On Mon, Jul 27, 2020 at 3:43 PM Yang Shi <yang.shi@linux.alibaba.com> wrote:
>
> With the commit ("mm: drop mmap_sem before calling balance_dirty_pages()
> in write fault") the retried fault may happen much more frequently than
> before since it would drop mmap lock as long as dirty throttling happens.

Sure. And that probably explains why it shows up as a regression.

That said, the fact that it showed up as a regression that clearly
probably means that the whole spurious TLB flush has always been a
low-grade problem, and the extra retries just made it much more
noticeable because now there was a change to it.

The fact that we have that (very questionable) optimization to only do
it for writes kind of reinforces that notion - it has happened before,
it's just never been fixed properly, and it's just never been
noticeable on most machines because this is all a no-op on x86.

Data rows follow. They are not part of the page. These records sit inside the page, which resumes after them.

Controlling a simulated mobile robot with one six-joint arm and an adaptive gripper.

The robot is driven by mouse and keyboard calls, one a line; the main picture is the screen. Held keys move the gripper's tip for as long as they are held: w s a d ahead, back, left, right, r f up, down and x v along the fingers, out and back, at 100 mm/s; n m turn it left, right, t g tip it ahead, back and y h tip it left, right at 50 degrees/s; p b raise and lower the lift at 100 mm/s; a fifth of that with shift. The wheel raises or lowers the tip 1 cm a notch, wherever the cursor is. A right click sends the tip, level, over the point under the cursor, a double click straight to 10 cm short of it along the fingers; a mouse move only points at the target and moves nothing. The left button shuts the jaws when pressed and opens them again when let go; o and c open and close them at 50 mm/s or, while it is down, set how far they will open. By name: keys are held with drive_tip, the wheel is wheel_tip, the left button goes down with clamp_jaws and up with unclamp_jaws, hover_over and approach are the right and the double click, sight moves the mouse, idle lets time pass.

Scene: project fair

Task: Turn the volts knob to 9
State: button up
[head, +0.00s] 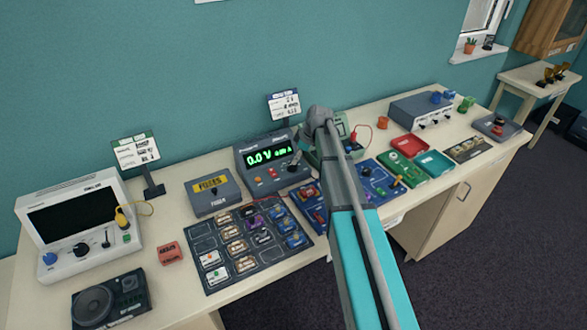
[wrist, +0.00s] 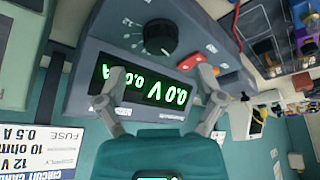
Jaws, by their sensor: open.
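The power supply (head: 250,158) is a dark grey box near the middle of the bench, with a green display reading 0.0 V. In the wrist view its front panel appears turned over, with the display (wrist: 150,85) below a round black knob (wrist: 160,36) with dial marks around it. The knob's label is not readable. My gripper (wrist: 163,75) is open in the wrist view, its two fingers apart on either side of the display. The knob is beyond the fingertips, with nothing between the fingers.
A red switch (wrist: 192,60) is close to the right finger. A card on a stand (head: 284,105) is behind the supply. A fuse box (head: 212,190) and a tray of parts (head: 207,276) are to the left. A blue circuit board (head: 372,177) is to the right.

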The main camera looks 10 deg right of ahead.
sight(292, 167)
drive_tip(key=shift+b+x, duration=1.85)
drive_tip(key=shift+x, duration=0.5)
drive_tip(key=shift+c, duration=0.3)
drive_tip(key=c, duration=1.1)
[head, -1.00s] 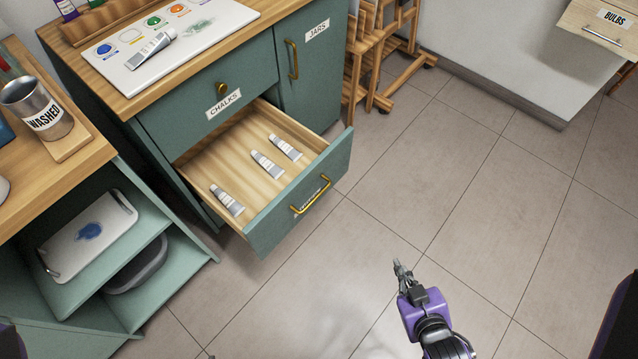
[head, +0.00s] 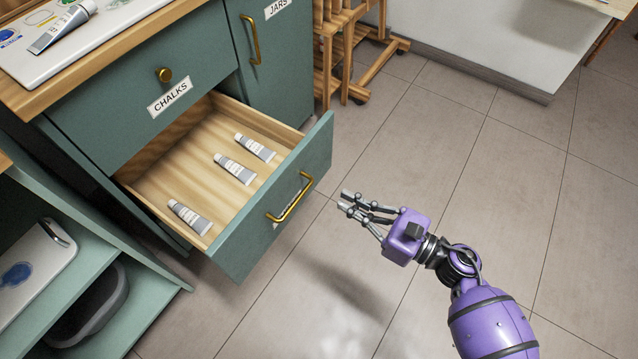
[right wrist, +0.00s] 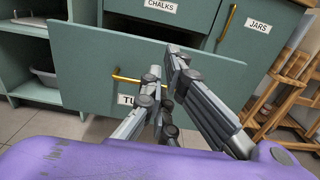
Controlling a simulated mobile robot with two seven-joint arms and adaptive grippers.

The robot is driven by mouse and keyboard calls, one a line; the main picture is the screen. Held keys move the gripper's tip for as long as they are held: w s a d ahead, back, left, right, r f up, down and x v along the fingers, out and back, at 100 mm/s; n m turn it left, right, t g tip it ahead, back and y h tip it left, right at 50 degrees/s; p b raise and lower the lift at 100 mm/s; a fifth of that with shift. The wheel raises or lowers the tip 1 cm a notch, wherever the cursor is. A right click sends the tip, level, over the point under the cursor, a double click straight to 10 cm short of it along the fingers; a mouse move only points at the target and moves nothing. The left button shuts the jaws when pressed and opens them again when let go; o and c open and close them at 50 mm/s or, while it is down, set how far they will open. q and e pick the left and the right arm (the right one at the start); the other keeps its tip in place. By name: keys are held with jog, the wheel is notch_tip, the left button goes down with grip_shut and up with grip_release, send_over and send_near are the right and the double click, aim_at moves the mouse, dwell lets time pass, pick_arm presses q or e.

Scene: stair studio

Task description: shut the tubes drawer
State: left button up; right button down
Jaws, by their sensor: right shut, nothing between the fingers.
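The tubes drawer (head: 262,240) is pulled well out of the green cabinet, below the drawer labelled CHALKS. Several paint tubes would overstate it: three grey and white tubes (head: 235,168) lie on its wooden floor. Its brass handle (head: 290,197) is on the front panel; the label by it is mostly hidden. In the right wrist view the drawer front (right wrist: 85,75) and part of its label, "TU", show behind my fingers. My right gripper (head: 345,203) is shut and empty, in front of the drawer's handle side and apart from it in the head view. My left gripper is not in view.
The CHALKS drawer (head: 130,85) and the JARS door (head: 262,60) are shut. A green shelf unit (head: 130,310) stands at the left, with a grey bin (head: 95,310). A wooden easel (head: 335,50) stands behind. The tiled floor at right is clear.

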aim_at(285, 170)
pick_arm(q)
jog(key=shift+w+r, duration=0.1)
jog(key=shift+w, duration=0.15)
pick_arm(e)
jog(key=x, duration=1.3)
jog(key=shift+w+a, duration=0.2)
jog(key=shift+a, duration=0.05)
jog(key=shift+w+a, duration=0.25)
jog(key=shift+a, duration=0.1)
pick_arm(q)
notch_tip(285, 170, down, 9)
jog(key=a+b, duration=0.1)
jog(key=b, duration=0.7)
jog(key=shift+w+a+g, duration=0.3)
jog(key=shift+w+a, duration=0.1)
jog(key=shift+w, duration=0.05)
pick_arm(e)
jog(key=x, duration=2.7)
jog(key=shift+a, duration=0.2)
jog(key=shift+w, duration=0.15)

I think Catalin's patch - with some way to fix the problem with KVM -
is the way to go.

That said, testing FAULT_FLAG_TRIED and suppressing the spurious TLB
fill for that case is certainly always safe. At worst, we'll take
another fault, and then do the TLB flush at _that_ point when not
retrying.

So it's the FAULT_FLAG_WRITE test that I think is bogus, or at least
should be protected by some architecture decision (with a comment
about why it's ok for that architecture, ie the ARM kind of "old PTE's
will never be in the TLB, and if it's not a write fault we know it
doesn't depend on the dirty bit either")

Of course, it may be that on every architecture that requires SW
accessed bits, the "old PTE's will never be in the TLB is true".

Except I think I know at least one architecture where that isn't true.
On alpha, the way the acccessed bit works is exactly the same way the
dirty bit works - except it's done for reads, instead of writes.

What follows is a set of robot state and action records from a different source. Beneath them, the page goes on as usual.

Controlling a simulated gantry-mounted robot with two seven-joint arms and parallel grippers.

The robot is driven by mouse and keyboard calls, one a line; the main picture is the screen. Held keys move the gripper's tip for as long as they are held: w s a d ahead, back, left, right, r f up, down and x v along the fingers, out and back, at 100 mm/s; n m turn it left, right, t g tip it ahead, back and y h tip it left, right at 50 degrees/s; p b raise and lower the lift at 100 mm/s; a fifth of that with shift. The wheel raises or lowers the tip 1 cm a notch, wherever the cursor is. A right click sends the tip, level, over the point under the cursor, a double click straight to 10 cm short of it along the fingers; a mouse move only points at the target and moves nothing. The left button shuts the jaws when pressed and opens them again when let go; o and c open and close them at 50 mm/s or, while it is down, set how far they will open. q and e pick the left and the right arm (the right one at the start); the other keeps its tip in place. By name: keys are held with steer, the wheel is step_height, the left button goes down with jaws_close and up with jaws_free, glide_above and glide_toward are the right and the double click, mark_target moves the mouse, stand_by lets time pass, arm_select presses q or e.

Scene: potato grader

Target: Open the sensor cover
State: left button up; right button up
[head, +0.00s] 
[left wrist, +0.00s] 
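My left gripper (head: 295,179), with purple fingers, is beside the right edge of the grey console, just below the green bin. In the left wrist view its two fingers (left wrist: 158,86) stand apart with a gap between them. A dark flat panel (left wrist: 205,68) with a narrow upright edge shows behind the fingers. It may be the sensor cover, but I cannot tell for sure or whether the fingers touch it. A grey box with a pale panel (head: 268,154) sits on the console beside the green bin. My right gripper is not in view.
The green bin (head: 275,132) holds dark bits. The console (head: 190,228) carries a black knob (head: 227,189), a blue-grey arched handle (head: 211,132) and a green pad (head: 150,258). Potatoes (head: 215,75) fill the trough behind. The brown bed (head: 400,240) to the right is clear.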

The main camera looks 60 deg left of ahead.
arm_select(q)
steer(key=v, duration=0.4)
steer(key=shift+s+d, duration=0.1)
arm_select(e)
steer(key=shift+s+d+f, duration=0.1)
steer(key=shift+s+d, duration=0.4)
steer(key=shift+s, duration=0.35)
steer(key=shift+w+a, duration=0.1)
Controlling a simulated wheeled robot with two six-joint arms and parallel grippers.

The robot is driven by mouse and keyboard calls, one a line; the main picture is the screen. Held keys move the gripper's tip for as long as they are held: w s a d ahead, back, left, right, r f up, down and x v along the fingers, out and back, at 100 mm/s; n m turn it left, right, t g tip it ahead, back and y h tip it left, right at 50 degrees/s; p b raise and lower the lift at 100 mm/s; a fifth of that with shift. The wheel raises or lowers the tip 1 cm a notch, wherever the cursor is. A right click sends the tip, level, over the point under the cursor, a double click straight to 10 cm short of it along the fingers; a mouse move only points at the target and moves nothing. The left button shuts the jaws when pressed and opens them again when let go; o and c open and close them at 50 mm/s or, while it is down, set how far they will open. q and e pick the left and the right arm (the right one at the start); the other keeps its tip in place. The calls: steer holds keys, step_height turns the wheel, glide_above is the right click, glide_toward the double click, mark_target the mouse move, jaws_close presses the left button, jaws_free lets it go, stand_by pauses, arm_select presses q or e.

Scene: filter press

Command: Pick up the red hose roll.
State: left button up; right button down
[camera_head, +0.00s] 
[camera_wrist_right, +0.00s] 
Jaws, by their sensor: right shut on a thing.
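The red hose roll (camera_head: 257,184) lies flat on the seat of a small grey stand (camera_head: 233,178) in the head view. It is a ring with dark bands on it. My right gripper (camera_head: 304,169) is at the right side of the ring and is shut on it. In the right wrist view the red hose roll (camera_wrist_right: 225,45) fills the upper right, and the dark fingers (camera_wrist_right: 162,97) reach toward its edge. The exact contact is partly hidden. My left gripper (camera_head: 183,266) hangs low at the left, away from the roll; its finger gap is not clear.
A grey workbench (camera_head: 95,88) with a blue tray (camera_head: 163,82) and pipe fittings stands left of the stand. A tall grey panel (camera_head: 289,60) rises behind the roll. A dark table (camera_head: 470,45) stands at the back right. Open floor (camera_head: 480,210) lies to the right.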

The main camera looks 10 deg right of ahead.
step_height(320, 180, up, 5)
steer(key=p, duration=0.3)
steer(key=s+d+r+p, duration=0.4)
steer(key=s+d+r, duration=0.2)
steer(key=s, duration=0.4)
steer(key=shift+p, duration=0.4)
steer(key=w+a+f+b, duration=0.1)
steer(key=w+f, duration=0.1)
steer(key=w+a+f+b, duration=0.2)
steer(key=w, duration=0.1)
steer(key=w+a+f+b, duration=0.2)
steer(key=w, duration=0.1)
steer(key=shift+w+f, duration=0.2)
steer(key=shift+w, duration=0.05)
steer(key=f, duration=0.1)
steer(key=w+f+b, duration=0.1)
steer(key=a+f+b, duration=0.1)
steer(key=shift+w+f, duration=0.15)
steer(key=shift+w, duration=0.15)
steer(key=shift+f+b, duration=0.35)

So on at least one architecture, access faults and dirty faults are
100% equivalent, just using read/write bits respectively.

Of course, alpha doesn't really matter any more. But it's an example
of an architecture where "old" does not necessarily mean "cannot be in
the TLB", and where testing for FAULT_FLAG_WRITE looks buggy.

Again: I think in practice, it's really *really* hard to hit the
problem with accessed bits, unlike dirty bits. Normally, PTE's are all
instantiated young if they are in the TLB. You have to kind of work at
it to get an old PTE _and_ then hit the "now access it exactly at the
same time from two different CPU's, and watch one CPU keep taking page
faults forever because it never flushes its TLB entry".

Of course, it is so long since I worked with alpha that maybe there's
some other reason this can't happen. Like "PAL-code always flushes the
TLB entry of the faulting address".

Which all hardware should do, dammit. It's all kinds of stupid to
cache a faulting TLB entry. The fault is thousands of times more
expensive than a reload would be, even if  it were intentional and
done repeatedly (which sounds like an insane thing to optimize for
anyway).

So one way to fix this problem would be to just specify that "every
pagefault handler _must_ flush the local-CPU TLB entry that the fault
happened for if the architecture doesn't already do that in hardware
or microcode".

And then we'd just remove the spurious TLB flush code entirely.

                     Linus